The in-situ spectroelectrochemical technique has been applied to investigate the role of water in the formation of a passivating surface film on a plasma enhanced chemical vapor deposited (PECVD) carbon film electrode in 1 M LiPF6-ethylene carbonate (Li-EC) and diethyl carbonate (DEC) solution, combined with cyclic voltammetry. In-situ Fourier transform infra-red (FTIR) spectra of the surface film showed that all the peak intensities of the Li2CO3, ROCO2Li, and LiPF6 constituents significantly increase with increasing water content under application of the negative potentials with respect to open circuit potential (OCP). It is suggested that the reduction of Li-EC to ROCO2Li runs via a one-electron transfer pathway with the help of the unrestricted supply of the electron transfer path as a result of diffusion of water through the surface film; then Li2CO3 formation proceeds concurrently by the chemical reaction of ROCO2Li with water.

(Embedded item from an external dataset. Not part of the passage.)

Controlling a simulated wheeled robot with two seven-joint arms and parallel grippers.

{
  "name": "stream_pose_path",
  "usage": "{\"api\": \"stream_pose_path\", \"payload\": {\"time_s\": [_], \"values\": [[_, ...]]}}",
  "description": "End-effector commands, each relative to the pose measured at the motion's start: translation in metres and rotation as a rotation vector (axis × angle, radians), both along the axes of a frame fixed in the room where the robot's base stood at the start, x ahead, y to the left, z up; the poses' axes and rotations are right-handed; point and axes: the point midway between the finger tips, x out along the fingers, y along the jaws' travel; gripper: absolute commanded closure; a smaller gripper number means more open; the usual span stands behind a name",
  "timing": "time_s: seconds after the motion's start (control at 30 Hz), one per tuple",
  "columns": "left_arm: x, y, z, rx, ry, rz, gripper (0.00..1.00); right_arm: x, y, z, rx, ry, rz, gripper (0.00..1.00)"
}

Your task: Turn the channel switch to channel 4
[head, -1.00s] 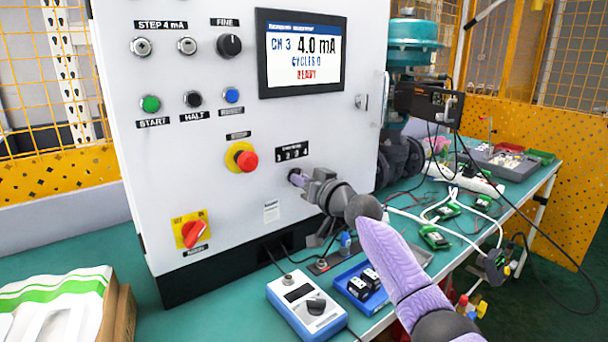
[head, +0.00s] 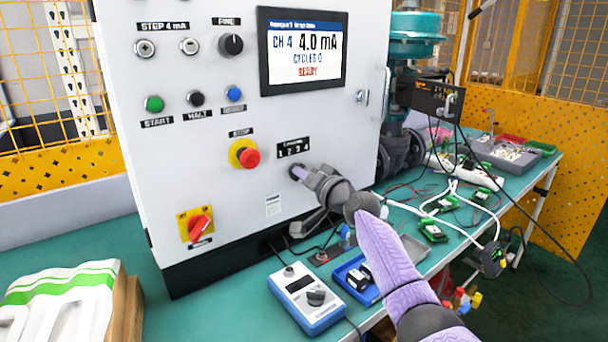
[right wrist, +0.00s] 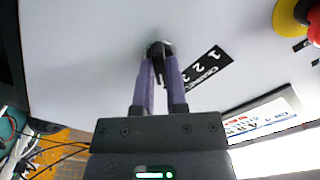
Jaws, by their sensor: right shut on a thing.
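The channel switch (right wrist: 158,50) is a small dark knob on the white cabinet front, below the label marked 1 2 3 4 (head: 293,147). My right gripper (head: 299,173) is shut on the switch; in the right wrist view its two purple fingers (right wrist: 159,75) close on either side of the knob. In the head view the gripper hides most of the knob. The cabinet screen (head: 303,50) reads CH 4, 4.0 mA, CYCLES 0, READY. My left gripper is not in view.
A red stop button (head: 249,158) on a yellow base and a red rotary switch (head: 199,228) are on the same panel. A blue handheld device (head: 306,302) and a blue tray (head: 349,271) stand on the green table below my right arm.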

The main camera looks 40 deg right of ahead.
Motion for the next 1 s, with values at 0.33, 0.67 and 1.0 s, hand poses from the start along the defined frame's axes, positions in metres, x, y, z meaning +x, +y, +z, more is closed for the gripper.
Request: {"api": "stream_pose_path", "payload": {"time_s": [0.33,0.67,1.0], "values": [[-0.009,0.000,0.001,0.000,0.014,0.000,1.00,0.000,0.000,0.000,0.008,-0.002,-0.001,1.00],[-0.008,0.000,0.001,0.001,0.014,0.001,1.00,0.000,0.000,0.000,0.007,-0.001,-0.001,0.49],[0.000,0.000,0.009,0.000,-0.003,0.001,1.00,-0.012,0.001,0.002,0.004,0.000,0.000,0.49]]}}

Moreover, the compact sedimentation of ROCO2Li in the presence of water in the electrolyte is subjected to severe interference of the salt reduction product, LixPFy, than in the absence of water in the electrolyte. These FTIR results coincide well with those of cyclic voltammetry. From the combined results of in-situ FTIR spectroscopy and cyclic voltammetry, it is indicated that, unlike other salt and solvent reaction products, ROCO2Li, Li2CO3 and LixPFy simultaneously increase to constitute the outer layer of the surface film with equal amounts.